The mining sector continued its streak of robust growth rates, mainly driven by copper volume output. Peru's export prices of copper products remains in negative y/y territory, though the price level has been creeping up moderately in recent weeks and months; this effect, coupled with the massive volume output growth, helps explain the very significant effect the mining sector alone is supplying to the headline growth figure. Thus, copper revenues (the product of price and quantity effects) have risen to over 52% y/y growth through the latest data point in April 2016. Molybdenum, silver, gold and lead also showed healthy results, while other metals such as: iron, tin, and zinc showed mild to moderate contractions.

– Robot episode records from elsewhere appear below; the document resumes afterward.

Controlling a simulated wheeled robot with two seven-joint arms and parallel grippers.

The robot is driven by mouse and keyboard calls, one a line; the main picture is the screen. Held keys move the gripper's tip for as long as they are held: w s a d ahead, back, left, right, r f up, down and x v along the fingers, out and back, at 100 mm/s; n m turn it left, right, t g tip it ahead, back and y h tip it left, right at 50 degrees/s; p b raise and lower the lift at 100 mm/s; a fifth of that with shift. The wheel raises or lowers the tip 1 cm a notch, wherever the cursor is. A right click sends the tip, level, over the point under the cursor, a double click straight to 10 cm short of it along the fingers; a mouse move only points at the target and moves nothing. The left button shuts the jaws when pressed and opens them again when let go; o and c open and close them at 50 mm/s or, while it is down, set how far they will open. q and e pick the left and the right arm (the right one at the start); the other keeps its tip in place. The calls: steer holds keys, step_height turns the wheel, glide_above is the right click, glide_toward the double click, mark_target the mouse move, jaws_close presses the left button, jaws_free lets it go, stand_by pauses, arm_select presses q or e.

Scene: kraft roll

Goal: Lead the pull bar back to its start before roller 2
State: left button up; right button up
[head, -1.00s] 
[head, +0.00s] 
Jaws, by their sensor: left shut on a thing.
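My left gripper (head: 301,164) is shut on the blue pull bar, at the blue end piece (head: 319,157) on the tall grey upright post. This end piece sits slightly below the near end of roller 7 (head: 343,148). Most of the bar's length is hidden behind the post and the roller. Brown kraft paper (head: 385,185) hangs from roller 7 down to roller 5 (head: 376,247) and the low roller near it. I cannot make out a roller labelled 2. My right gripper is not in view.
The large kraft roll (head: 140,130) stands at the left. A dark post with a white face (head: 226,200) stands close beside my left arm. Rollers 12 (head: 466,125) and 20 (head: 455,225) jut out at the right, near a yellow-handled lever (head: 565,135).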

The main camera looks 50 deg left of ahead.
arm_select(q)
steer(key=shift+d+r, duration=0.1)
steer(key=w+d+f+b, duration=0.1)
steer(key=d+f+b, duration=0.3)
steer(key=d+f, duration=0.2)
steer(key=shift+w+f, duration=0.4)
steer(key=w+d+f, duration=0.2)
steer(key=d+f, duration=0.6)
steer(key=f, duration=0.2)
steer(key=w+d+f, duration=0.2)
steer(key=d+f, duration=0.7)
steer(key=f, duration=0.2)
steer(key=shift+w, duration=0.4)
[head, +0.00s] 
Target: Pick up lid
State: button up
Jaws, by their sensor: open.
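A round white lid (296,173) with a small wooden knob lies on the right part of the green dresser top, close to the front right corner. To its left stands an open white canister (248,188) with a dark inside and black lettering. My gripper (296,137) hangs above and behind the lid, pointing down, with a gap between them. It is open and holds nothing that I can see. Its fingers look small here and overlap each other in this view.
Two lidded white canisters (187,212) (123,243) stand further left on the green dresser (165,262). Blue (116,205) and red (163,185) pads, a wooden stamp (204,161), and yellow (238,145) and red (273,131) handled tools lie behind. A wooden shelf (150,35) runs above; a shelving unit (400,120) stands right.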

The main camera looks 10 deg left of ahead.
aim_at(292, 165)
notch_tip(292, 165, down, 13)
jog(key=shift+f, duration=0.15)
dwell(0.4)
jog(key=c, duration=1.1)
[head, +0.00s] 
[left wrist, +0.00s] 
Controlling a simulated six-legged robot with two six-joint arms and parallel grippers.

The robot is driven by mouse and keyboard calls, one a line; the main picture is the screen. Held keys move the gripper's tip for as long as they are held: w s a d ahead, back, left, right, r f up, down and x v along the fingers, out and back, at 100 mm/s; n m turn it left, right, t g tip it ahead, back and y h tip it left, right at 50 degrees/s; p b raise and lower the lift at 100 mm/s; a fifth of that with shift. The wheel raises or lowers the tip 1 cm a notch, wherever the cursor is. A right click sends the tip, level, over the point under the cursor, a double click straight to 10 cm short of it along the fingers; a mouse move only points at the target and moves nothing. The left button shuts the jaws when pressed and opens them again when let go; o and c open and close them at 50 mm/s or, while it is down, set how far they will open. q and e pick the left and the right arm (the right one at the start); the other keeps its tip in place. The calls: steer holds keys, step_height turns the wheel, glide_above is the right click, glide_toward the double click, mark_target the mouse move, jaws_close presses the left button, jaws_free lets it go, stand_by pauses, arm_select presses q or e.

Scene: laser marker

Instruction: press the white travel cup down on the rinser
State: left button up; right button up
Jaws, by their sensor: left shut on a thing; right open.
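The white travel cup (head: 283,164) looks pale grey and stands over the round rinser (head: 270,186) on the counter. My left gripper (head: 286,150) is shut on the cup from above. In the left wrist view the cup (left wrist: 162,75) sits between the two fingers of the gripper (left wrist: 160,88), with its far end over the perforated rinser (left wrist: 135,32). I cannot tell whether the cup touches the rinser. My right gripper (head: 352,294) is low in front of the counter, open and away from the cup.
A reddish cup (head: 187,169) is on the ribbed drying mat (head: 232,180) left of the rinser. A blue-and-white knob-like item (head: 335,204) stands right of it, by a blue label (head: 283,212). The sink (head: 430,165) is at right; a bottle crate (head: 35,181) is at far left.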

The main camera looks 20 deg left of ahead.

On the consumer side, spending has been supported by growing family incomes, which are a result of increasing employment opportunities, as well as healthy credit growth rates. Families have continued to show healthy propensity to consume, as evidenced by retail commerce figures, as well as the private consumption of the first quarter.
Outlook and implications
Overall, the Peruvian economy remains on a relatively stable footing, though growth is clearly extremely dependent on the gains being made in the mining sector. There is no expectation for that source of growth to dry up in the short term, and therefore that driver remains a centrepiece of IHS's economic activity forecast. We likewise expect that private consumption stays at the healthy rates we have seen in recent data releases. The forecast holds that the relatively positive employment landscape will continue, which will support family income levels, which is the foundation of the private consumption strength. Moderate international commodity prices will likewise provide support to private consumption; while prices for the inputs of consumer goods remain weak, that will tend to help keep prices favourable for consumers. Given the subdued price recovery on the horizon, we do not expect accelerations in consumer spending, though the prevailing moderate prices do not put downward pressure on this component of GDP. Regarding subdued commodity prices, and specifically regarding metals prices, the price trend is beginning to show welcome stability, and moderate growth is expected to continue throughout 2016. The moderate recovery that has been observed since the beginning of 2016 has provided some relief; however, robust and sustainable price recoveries are very unlikely. Fundamentals remain broadly unchanged, and there is little reason to expect the international environment can support any surge in metals prices. It is however similarly unlikely that prices blow through the floor established in late 2015 and early 2016; overall, prices are likely to remain near current levels or experience light growth into the short term, or it is possible to see a mild correction that would not push prices lower than the previously established lows. Fixed investment rates will be unimpressive in 2016, due to the relatively unfavourable commodity prices; however, given moderate price recovery, investment in the extractive industries will become increasingly attractive as metals prices continue their resurgence. Overall, we are projecting GDP growth near 3.4% by year-end 2016.